Aurillac palimpsestes
Dessins de Benoît Bauzil
L’archiviste est par nature un conservateur, mais aussi un jeteur, car il ne doit conserver que la « substantifique moelle » de la production documentaire : tout ce qui peut servir de preuve aux citoyens, tout ce qui peut servir de source à l’historien. Les critères de sélection, strictement encadrés, sont régis par des principes qui guident sa main au moment du tri : suppression des doublons, des documents analytiques lorsque l’on possède les synthèses (notamment comptables), échantillonnage de documents qui n’ont d’intérêt que statistique. L’éliminateur d’archives est sûr de ne se débarrasser que de la « mauvaise graisse » et de lutter efficacement contre « l’infobésité » caractéristique de notre époque.

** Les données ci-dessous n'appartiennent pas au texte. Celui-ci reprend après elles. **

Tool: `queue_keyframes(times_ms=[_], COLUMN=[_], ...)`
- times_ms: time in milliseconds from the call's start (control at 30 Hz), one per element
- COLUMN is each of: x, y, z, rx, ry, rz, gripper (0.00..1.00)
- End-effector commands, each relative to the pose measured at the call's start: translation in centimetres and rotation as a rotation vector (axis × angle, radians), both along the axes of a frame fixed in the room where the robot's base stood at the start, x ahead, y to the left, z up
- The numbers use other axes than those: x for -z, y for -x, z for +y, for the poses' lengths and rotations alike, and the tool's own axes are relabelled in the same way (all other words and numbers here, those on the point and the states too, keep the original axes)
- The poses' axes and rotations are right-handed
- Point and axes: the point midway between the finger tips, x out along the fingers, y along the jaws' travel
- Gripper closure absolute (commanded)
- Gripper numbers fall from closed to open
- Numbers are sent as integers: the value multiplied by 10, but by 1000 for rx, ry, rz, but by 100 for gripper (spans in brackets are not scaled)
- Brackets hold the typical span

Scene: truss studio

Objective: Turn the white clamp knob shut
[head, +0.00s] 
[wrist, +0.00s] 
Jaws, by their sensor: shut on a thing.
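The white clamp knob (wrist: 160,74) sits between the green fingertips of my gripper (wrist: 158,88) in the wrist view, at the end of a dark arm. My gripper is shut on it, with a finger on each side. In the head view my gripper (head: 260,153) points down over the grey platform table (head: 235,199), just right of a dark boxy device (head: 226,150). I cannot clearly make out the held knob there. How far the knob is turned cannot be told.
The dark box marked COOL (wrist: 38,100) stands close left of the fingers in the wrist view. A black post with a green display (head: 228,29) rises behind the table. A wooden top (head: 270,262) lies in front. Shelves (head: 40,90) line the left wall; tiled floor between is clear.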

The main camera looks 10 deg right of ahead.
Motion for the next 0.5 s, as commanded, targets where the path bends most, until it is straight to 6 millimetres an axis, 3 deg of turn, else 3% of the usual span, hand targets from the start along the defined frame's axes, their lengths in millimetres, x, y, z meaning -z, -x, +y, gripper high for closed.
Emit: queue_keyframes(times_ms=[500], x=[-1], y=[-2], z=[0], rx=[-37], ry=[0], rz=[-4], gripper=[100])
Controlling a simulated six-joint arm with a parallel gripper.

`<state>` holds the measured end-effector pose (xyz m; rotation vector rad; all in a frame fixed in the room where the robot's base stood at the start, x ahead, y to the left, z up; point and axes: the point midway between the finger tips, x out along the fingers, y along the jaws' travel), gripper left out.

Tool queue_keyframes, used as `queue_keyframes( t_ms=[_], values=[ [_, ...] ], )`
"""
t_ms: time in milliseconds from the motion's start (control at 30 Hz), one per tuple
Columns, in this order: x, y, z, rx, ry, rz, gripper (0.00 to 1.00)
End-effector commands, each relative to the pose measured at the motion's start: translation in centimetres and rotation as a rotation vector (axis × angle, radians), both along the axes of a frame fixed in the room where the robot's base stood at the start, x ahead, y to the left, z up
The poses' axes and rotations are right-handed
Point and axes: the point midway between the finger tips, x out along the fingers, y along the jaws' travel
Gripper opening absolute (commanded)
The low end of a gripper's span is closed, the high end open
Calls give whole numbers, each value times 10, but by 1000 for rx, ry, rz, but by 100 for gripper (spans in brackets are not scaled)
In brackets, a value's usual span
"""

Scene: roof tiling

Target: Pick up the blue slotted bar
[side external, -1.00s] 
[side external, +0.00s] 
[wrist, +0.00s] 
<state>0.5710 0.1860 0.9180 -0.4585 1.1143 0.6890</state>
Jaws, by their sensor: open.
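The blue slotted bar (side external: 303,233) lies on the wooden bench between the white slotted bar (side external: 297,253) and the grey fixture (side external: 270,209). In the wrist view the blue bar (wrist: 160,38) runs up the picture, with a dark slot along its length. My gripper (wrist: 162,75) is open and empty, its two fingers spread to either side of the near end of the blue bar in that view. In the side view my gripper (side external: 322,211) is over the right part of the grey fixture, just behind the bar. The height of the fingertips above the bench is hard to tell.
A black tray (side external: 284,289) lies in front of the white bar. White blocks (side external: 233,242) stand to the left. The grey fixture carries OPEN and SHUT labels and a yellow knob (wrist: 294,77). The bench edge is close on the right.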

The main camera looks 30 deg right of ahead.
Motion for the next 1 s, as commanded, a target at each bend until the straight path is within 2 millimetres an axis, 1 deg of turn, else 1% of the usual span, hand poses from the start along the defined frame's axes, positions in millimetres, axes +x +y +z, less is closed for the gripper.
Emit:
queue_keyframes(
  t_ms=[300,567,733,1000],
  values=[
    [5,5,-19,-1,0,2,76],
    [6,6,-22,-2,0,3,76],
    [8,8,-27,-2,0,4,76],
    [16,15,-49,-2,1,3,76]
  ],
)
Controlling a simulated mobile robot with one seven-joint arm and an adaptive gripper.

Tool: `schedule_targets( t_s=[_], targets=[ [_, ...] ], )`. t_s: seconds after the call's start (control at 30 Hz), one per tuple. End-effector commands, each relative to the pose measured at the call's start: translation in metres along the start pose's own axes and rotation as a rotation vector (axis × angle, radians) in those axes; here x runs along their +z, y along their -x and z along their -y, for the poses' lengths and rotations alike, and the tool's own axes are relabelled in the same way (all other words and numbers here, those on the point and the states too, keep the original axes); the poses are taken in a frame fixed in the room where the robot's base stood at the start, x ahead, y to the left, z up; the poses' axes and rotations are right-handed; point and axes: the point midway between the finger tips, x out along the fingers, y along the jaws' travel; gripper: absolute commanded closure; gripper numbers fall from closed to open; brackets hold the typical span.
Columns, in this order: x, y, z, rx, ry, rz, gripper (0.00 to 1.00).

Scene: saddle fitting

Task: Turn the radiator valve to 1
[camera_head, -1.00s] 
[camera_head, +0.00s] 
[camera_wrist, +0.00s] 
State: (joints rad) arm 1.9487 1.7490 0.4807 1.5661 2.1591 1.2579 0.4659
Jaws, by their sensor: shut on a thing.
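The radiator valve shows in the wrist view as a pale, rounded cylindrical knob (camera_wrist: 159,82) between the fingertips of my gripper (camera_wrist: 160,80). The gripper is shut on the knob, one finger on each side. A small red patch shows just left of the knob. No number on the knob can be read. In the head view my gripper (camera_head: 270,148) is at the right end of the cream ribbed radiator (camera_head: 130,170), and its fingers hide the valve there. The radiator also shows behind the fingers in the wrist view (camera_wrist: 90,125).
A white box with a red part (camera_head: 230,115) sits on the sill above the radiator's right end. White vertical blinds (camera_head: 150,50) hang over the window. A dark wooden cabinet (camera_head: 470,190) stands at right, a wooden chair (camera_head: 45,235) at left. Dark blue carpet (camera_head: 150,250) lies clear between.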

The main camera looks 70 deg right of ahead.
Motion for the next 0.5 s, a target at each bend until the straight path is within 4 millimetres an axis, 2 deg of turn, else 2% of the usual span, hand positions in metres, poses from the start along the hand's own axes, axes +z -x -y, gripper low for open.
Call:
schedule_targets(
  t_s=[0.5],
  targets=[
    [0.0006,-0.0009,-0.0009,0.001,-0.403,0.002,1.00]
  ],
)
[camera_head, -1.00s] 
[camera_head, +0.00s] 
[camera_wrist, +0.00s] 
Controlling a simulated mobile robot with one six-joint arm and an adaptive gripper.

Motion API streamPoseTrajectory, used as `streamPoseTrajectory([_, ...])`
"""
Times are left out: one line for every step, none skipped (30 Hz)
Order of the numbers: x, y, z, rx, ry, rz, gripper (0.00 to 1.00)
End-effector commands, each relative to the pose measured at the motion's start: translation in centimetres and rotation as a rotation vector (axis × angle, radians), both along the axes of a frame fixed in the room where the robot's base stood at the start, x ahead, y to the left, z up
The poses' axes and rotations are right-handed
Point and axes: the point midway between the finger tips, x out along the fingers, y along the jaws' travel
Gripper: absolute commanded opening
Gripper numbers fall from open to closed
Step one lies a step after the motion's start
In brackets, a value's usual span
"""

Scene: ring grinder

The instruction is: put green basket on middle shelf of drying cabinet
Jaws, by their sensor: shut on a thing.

Les destructions d’archives, après leur durée d’utilité administrative, se font dans les règles de l’art, afin de préserver, en particulier, l’anonymat et le secret de documents personnels. Mais à l’heure de la benne, le scrupule étreint parfois l’archiviste : a-t-il suffisamment anticipé les curiosités de l’historien de 2050 ou de 2150 ? Telle paperasse ne va-t-elle pas manquer à un citoyen démuni face à un voisin chicanier ? Et puis la voix de la raison reprend le dessus : la saturation menace les magasins d’archives ; l’élimination est faite dans les règles ; le papier part au recyclage.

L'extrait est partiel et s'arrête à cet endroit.